単純に走行性能だけを考えれば、リフトアップは好みのカスタムでは正直ない。当たり前だが車高が上がれば不安定さが増すし、万が一を考えれば転倒の危険性も増す。街中での使い勝手だってノーマルよりも良くはならないだろうし……。それにショーでよく見かける凄いリフトアップ車。ほんとに走れるのかよ? たしかに目立つが実用性あんのか?
あくまでも心の中での言葉だが、そんな風に考えていると自然とリフトアップ車から足が遠のいた。あくまでも今までは。いわゆる食わず嫌いなのかもしれないが、ずっとそうだった。
だが、この2004年型の黒いダッジラムはまるでノーマル車のような風情に驚いた。リフトアップしているが、それがまるで普通の状態であるかのような自然さだったのだ。
乗ってみてもそうだった。車体にビシっと1本筋が通っていて、特にこの04年型は遮音の効果もあってか、まるでノーマル車のように路面を凹凸をドライバーたちに伝えず、さらに機敏に街中を駆けていく。
搭載される5.7リッターV8ヘミは345hpを発生させるが、パワーは必要にして十分であり、トラックにしては快音を発するし。ただ、ブレーキ時に多少の慣れが必要だが、それ以外は普通のアメ車を転がしているかのごとく楽しくかつ自然である。
04年型となり、まずクルマとしての基本性能が上がっている。そしてサスペンション性能も一新されている。だからこそ、その基本性能をベースに質の高いリフトアップを施せば、まるで純正のようにそして楽しいカスタム車になるのである。

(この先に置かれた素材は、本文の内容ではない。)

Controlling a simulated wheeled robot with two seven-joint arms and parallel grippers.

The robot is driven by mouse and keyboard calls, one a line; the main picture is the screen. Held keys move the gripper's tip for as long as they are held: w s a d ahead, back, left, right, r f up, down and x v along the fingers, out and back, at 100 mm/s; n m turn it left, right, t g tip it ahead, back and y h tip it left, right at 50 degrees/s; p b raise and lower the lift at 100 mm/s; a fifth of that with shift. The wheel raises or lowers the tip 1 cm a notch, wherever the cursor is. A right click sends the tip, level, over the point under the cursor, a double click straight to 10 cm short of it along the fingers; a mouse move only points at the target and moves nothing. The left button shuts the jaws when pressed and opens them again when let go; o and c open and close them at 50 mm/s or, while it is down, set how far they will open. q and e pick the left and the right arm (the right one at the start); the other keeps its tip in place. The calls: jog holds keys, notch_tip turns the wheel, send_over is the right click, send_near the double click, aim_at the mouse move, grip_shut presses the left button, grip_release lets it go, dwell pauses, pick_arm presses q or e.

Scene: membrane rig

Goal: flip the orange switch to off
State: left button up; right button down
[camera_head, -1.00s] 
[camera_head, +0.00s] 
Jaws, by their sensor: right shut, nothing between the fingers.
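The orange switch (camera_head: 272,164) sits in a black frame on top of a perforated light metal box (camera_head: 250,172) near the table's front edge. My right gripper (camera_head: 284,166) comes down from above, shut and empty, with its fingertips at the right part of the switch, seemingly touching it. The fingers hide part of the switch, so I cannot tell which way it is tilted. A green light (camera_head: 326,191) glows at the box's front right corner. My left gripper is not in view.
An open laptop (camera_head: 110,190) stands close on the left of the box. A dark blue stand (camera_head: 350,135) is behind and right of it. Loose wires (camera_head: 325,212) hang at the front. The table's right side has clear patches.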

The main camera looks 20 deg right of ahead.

アメリカにはトラックの文化が存在し、そのトラックを楽しむための裾野がちゃんと広がっている。だからこそ日本人が考えることのないカスタム方法が存在するし、リフトアップに関してもパーツや技術などが豊富に取り揃っている。それらを駆使しつつ、長年の経験と応用力で具体化すれば、このような質の高いリフトアップ車が完成するわけである。
初代ダッジラムトラックが登場したのが1981年。この時代のダッジラムトラックは、販売面でまったく振るわず、フォードやシボレーに対して大きく水をあけられたモデルであった。いわゆる不人気車だ。ということで、この年代のダッジラムについて知る者は、日本ではかなり少ないのが実情である。
初代の不人気に伴いモデルチェンジし、1994年に登場した2代目ダッジラムこそが、日本でも爆発的にヒットしたモデルであった。押し出しの強い、アクのあるデザインこそがダッジラム、といわんばかりのフロントフェイスを携えて登場したこの2代目モデルには、ダッジバイパーに搭載されたV10エンジンを搭載したスーパートラックも登場し、日本でのラムトラック人気に火をつけたのである。
そしてその流れのまま2002年に登場した3代目ダッジラム(取材対象車)。この3代目には、エンジン、サスペンション、ミッション等が一新され、フロントマスクのグリルが一段と大口径になったのが特徴である。
この年代にも、前時代と同様にバイパーのエンジンを搭載した「SRT-10」が登場し、世界最速のピックアップトラックとしてギネスブックにも掲載されている。余談だが、この時代に登場したトヨタタンドラ(2007-)の仮想敵は、じつはダッジラムだったと言われている。あの、トヨタらしくない厳ついデザインは、打倒ダッジラムを目標として製作されたのだ。
で、2008年に登場した4代目ダッジラムトラックへと流れは続いて行く。